So Daz in summary the bank does not wish to release any security because last time they did so you went against their advice and purchased another property which they saw as weakening your postion and thus theirs? You have not been willing to open your books to them to relieve any of their fears.
Officially I haven't no - but I did approach them initially to support the property purchase, and thus furnished them with all of the fin. details. They have the lot.....as does every swinging cat in Australia now....
Their conclusion was we couldn't afford to buy the shed, and hence rejected our application. I still don't agree with their conclusion, and I'm determined whilst owning the asset to definitely prove them wrong.
We've owned it for the past 8 months now, and everything is going swimmingly.
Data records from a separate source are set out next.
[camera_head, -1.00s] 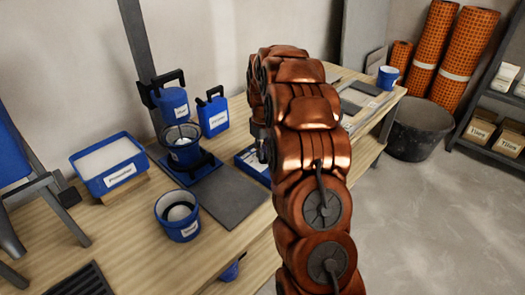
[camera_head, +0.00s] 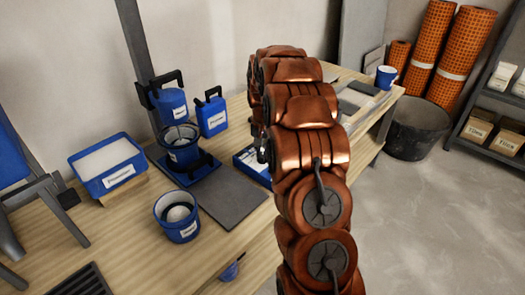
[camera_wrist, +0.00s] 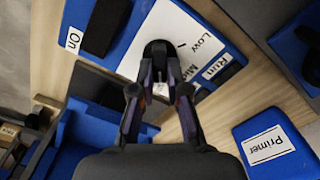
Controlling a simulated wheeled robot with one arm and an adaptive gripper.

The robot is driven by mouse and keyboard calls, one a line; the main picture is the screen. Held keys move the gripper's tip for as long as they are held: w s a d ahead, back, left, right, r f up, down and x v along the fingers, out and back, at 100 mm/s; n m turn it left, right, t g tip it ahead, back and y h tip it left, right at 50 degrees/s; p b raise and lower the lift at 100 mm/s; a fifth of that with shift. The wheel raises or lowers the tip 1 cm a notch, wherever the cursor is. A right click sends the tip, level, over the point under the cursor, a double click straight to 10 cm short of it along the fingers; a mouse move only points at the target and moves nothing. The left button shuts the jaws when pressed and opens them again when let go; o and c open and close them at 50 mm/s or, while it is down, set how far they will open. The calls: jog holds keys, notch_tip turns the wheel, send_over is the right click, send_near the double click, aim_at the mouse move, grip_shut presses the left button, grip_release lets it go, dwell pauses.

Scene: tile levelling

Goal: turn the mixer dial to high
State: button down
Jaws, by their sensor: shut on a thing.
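The black mixer dial (camera_wrist: 157,48) sits on a white label plate (camera_wrist: 190,28) on a blue panel in the wrist view. The plate reads "Low", and "On" and "Run" labels show near it. My gripper (camera_wrist: 159,76) is shut on the dial, with a fingertip at each side. The fingers cover part of the dial, and I cannot tell its setting. In the head view a blue panel with a white top (camera_head: 247,160) lies beside my gripper (camera_head: 262,155), which is largely hidden by my arm.
A blue block marked "Primer" (camera_wrist: 268,150) is near the gripper at lower right in the wrist view. On the wooden bench stand a blue bucket (camera_head: 177,228), a bucket on a stand (camera_head: 180,150), blue jugs (camera_head: 212,116) and a blue tub (camera_head: 95,182). A grey tile (camera_head: 228,200) lies in front.

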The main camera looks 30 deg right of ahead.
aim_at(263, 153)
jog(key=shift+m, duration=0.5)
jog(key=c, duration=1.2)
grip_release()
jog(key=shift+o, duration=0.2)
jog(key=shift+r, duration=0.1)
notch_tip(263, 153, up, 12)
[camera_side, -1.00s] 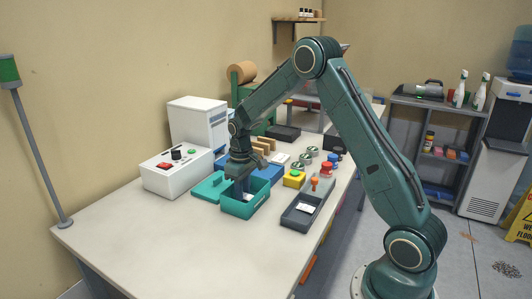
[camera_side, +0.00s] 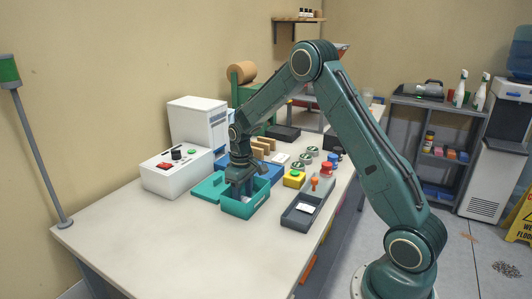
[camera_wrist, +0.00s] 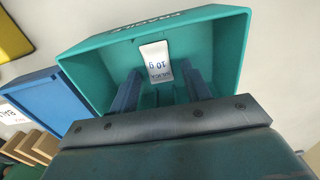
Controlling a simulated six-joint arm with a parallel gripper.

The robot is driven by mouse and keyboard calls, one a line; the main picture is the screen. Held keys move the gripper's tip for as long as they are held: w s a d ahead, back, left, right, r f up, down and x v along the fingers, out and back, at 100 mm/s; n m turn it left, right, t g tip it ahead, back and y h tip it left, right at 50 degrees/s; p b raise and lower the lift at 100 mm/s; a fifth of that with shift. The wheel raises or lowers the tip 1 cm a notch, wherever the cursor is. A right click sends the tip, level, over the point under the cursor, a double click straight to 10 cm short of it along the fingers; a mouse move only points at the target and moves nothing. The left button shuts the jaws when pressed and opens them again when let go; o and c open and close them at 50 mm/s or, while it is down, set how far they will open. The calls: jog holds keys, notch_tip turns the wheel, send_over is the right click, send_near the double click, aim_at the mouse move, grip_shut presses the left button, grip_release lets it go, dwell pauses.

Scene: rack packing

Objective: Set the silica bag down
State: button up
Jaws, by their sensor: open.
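My gripper (camera_wrist: 162,88) is open, with one finger on each side of the bag's lower end and gaps showing. In the side view my gripper (camera_side: 243,187) points down into the open teal box (camera_side: 240,208).
A teal lid (camera_side: 208,187) lies left of the box. A blue box (camera_side: 268,172) stands behind it. The table's front left is clear.

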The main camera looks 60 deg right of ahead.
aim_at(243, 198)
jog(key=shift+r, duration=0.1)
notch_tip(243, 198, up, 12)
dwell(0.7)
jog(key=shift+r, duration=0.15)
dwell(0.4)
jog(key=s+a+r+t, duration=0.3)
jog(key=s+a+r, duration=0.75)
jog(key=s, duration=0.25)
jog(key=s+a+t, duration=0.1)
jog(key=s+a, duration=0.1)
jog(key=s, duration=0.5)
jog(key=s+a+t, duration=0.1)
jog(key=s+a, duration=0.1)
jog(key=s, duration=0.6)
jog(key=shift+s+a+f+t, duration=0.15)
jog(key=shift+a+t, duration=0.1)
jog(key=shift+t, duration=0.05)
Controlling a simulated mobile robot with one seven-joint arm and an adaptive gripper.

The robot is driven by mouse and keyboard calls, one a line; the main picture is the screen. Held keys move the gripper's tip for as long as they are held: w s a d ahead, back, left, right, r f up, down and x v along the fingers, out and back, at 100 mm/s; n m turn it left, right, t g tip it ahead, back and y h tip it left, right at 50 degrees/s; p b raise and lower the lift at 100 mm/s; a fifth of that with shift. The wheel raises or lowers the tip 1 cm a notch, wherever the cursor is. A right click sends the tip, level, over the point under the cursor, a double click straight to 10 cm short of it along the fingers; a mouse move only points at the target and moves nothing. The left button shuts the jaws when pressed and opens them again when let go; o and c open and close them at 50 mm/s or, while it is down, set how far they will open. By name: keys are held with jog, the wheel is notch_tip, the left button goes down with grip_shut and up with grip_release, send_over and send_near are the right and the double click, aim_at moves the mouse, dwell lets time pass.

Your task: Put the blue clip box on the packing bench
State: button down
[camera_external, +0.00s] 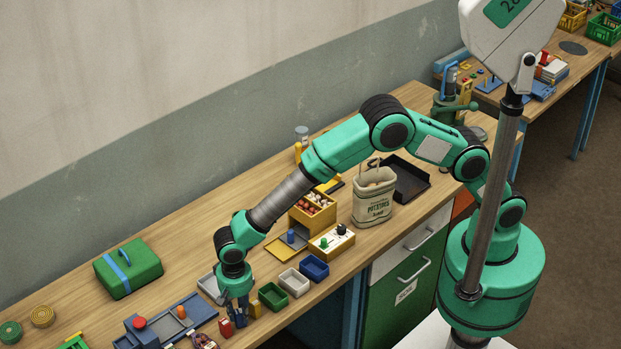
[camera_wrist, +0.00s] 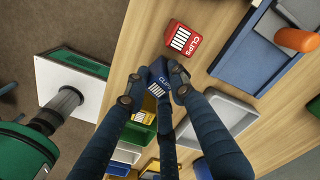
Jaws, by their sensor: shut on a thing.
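My gripper (camera_external: 237,312) points down over the front part of the long wooden bench (camera_external: 75,262). In the wrist view its dark fingers (camera_wrist: 155,86) are closed on the sides of the blue clip box (camera_wrist: 158,72). The box has a white "CLIPS" label, and the fingers hide part of it. In the external view the box is mostly hidden by the fingers. I cannot tell whether it touches the bench top. A red clip box (camera_external: 226,328) stands close beside the gripper; it also shows in the wrist view (camera_wrist: 182,40).
A yellow box (camera_external: 254,309) and green (camera_external: 272,297), white (camera_external: 294,281) and blue (camera_external: 314,266) bins stand right of my gripper. A grey tray (camera_wrist: 232,108) lies behind it. A blue tray (camera_external: 193,312) is at left. Bare wood lies near the green case (camera_external: 130,273).

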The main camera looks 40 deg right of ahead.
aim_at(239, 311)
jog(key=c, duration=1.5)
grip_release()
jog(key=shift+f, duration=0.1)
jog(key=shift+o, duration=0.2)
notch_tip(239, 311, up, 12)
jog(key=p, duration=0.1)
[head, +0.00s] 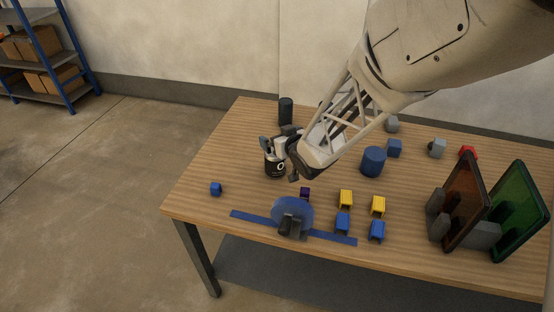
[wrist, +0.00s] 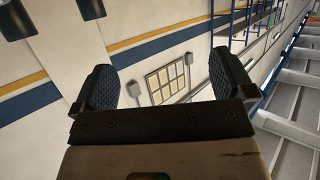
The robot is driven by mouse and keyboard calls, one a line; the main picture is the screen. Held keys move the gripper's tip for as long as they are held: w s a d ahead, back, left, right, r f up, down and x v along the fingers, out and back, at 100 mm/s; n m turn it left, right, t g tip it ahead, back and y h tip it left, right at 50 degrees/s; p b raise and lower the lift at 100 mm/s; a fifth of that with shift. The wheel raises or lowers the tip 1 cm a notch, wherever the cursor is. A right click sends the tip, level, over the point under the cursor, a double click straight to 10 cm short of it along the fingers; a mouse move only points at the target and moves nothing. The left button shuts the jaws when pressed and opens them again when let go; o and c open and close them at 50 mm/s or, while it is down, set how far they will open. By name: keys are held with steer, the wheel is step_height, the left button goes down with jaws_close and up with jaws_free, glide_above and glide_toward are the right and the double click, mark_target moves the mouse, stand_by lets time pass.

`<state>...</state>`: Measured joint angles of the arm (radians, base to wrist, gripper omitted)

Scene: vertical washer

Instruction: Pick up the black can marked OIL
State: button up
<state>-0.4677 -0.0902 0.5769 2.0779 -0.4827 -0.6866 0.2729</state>
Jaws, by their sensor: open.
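The black can (head: 274,168) with a white marking stands upright on the wooden table, left of the middle in the head view. Only part of the marking shows, so I cannot read the whole word. My gripper (head: 281,145) is at the can's top, and its fingers overlap the can's upper part in the picture. I cannot tell whether they touch it. In the wrist view my gripper (wrist: 160,88) has its two dark ribbed fingers spread apart with nothing between them. The can does not show in the wrist view.
A dark cylinder (head: 286,110) stands behind the can. A blue cylinder (head: 373,161) is to the right. A blue disc (head: 292,214) stands in front, with yellow blocks (head: 346,199) beside it. Upright brown (head: 464,200) and green (head: 521,212) panels are at the right. The table's left front is mostly clear.

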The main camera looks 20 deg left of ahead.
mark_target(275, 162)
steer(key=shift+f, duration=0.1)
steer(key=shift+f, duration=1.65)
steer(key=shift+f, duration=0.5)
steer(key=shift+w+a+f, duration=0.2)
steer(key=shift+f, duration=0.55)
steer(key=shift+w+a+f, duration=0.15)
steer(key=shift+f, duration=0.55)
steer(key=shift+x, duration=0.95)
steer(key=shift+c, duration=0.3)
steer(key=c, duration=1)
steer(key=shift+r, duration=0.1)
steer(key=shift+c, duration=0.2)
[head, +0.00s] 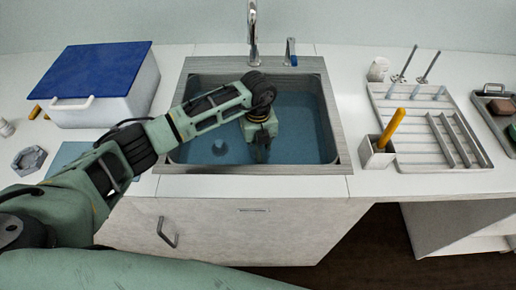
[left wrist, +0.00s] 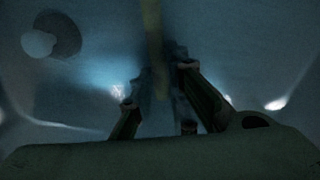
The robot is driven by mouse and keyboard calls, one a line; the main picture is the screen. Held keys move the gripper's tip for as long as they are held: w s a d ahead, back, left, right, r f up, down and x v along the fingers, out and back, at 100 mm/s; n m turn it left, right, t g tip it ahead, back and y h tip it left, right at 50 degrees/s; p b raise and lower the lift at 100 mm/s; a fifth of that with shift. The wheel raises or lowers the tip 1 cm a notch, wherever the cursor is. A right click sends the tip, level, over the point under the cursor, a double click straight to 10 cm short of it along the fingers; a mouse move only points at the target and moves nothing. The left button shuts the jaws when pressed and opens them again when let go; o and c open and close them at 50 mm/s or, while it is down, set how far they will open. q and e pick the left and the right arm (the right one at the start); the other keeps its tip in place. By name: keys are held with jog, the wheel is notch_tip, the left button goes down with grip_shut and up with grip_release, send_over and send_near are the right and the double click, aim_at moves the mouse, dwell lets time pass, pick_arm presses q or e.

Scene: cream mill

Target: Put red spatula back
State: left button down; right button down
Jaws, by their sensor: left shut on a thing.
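My left gripper (head: 262,152) reaches down into the sink basin (head: 305,140). In the left wrist view its fingers (left wrist: 158,88) are shut on a long, narrow, dull yellow handle (left wrist: 154,35). The rest of that item is dim and hidden, and I see no red on it. No red spatula can be made out in the head view. A small metal holder (head: 376,156) on the counter right of the sink has an orange-yellow handle (head: 392,127) sticking up from it. My right gripper is not in view.
A faucet (head: 253,35) stands behind the sink. A white box with a blue lid (head: 95,68) and a grey hexagonal dish (head: 29,160) are on the left. A slotted rack (head: 410,158) fills the right counter, with a dark tray (head: 497,125) beyond it.

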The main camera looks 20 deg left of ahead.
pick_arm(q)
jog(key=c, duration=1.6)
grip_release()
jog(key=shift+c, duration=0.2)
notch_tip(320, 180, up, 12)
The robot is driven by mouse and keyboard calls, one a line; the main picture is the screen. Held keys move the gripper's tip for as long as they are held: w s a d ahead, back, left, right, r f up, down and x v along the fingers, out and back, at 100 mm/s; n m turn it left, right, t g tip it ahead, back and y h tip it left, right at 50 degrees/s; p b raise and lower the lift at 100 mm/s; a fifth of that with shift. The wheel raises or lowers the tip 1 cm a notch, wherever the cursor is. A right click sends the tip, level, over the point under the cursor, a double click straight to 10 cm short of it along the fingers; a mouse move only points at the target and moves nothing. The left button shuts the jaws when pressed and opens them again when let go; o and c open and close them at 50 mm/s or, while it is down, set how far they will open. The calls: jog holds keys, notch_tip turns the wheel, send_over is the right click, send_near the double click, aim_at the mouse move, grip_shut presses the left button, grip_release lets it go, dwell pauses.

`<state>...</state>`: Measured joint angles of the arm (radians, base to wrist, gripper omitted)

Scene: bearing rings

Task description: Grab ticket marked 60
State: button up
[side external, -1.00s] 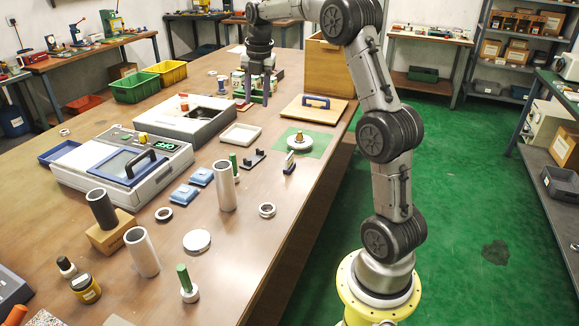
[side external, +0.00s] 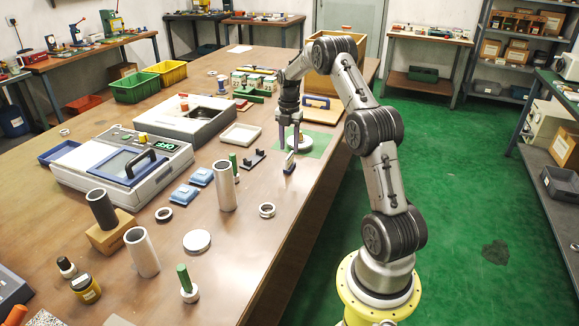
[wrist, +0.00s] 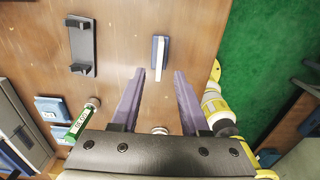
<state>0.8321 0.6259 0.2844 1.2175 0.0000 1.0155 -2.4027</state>
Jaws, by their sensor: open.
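A small upright white card in a dark stand (side external: 290,163) is on the table near its right edge; no number is readable on it. In the wrist view, the pale slip in its blue-grey stand (wrist: 160,54) lies just beyond and between my fingertips. My gripper (side external: 289,149) points down behind the card, close to the round white piece on the green mat. My gripper's two purple fingers (wrist: 160,73) are spread with nothing between them.
A grey tube (side external: 225,186) and a ring (side external: 267,210) stand nearer the camera. The table's right edge is close.

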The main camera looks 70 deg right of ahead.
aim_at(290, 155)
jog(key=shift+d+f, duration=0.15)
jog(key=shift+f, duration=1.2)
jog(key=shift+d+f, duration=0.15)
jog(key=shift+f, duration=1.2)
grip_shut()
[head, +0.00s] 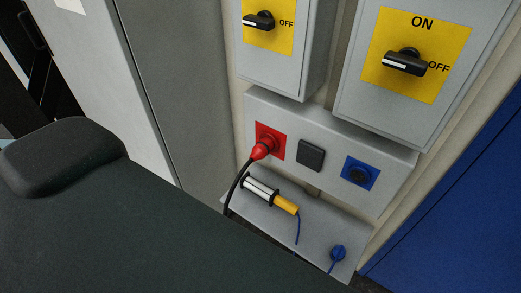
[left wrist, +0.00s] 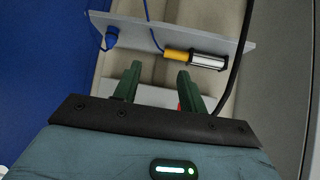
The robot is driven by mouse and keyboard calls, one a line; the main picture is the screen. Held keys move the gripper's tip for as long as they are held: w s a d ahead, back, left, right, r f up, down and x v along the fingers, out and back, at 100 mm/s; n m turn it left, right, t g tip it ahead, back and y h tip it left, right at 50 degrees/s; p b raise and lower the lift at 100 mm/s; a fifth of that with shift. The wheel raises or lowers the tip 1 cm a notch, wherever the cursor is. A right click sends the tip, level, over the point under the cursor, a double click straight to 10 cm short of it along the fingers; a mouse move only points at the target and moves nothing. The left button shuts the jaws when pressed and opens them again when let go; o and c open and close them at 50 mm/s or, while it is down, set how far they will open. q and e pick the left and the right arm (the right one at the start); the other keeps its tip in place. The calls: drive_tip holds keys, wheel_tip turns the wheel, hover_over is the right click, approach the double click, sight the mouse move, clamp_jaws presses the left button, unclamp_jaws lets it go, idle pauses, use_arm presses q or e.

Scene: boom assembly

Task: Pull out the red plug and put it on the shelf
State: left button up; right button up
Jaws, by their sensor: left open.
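The red plug (head: 262,149) sits in the red socket (head: 271,137) on the grey socket panel, with its black cable (head: 235,190) hanging down from it. The grey shelf (head: 262,218) is below the panel. The shelf also shows in the left wrist view (left wrist: 135,26), which looks upside down. My left gripper (left wrist: 158,72) is open, its two green fingers apart and nothing visible held between them. A small bit of red (left wrist: 180,107) shows beside one finger; most of it is hidden. My right gripper is in neither view.
A yellow-and-white tool (head: 272,195) lies on the shelf, and a blue plug (head: 338,253) is at its right end. A black socket cover (head: 311,155) and blue socket (head: 359,173) are on the panel. Two switch boxes hang above. A blue surface (head: 450,215) is at right.

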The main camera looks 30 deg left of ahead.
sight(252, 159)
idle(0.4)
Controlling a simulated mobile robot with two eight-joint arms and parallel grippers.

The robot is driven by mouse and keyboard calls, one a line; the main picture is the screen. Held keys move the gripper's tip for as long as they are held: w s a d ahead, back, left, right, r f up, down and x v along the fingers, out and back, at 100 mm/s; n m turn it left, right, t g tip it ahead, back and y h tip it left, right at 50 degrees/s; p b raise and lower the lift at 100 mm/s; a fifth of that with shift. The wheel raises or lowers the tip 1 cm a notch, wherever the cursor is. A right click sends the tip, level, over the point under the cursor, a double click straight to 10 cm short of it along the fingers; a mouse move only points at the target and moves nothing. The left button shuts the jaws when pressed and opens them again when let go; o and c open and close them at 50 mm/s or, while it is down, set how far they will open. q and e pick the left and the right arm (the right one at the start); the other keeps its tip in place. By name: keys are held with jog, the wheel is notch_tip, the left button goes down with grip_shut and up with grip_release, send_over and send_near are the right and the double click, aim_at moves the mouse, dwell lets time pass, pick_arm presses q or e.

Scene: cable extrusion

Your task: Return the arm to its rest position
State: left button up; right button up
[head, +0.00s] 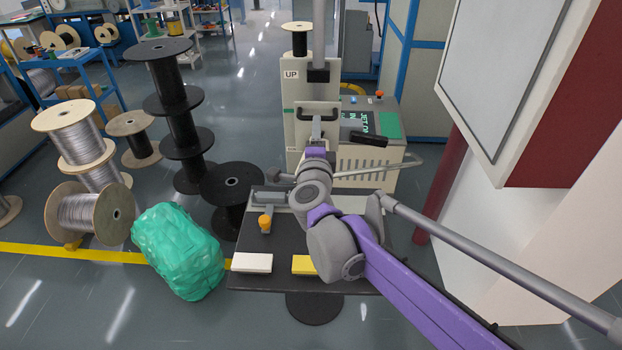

Yes it was a big lump to swallow, but so far we are chewing madly on it and who knows - with a bit of good management - we may just prove them wrong. This Bank is notoriously conservative, so just because they think it's an unacceptable risk, doesn't mean an investor with a bit of experience and the backing of another financier can't make a good fist of it.
They assume, based on past history, that if they release further titles you will repeat the process. They are not prepared to take the risk. Your LVR is irrelevant in this line of thinking. The difference between 49% and 51% in their eyes in not 2% but the liklihood of the whole pack of cards tumbing down. They are feeling less and less in control.
Agreed - but then being the opposing side of the contract - that's good for us if they are feeling less and less in control. That's our sole objective right now, arrange things such that we have more control. My aim is not to make the Bank feel comfortable. Bugger their comfort levels. What about my comfort levels.....15 years of never having missed a payment, with quite a few loans pre-paid 12 months in advance and it's still not enough - they can go whistle Dixie with their comfort levels.
They will also be reviewing your situation next year when your repayments will be higher (hopefully offset by rents) and perhaps worsening economic position. They will assess you on whatever their risk parameters are at that point of time regardless of the specific risk of your personal properties. They may not even know themselves now what those risk parameters are as it is constantly under review.
Exactly - and how can I work with that ?? It's all so vague and wishy washy. My specific rents and specific expenses are hard known facts. These other "general market parameters" are all so rubbery that they keep applying.
I don't care if some loser in the US took out a dodgy loan and now can't pay it back. What's that got to do with me ?? Credit risk my a$$, the Banks were the ones loaning funds to those dodgy characters, and then use their mistake to come back to Oz and whack us around the head with 7 or 8 rises in IR's over the past 2 years. They made the mistake, why do we get punished for it ??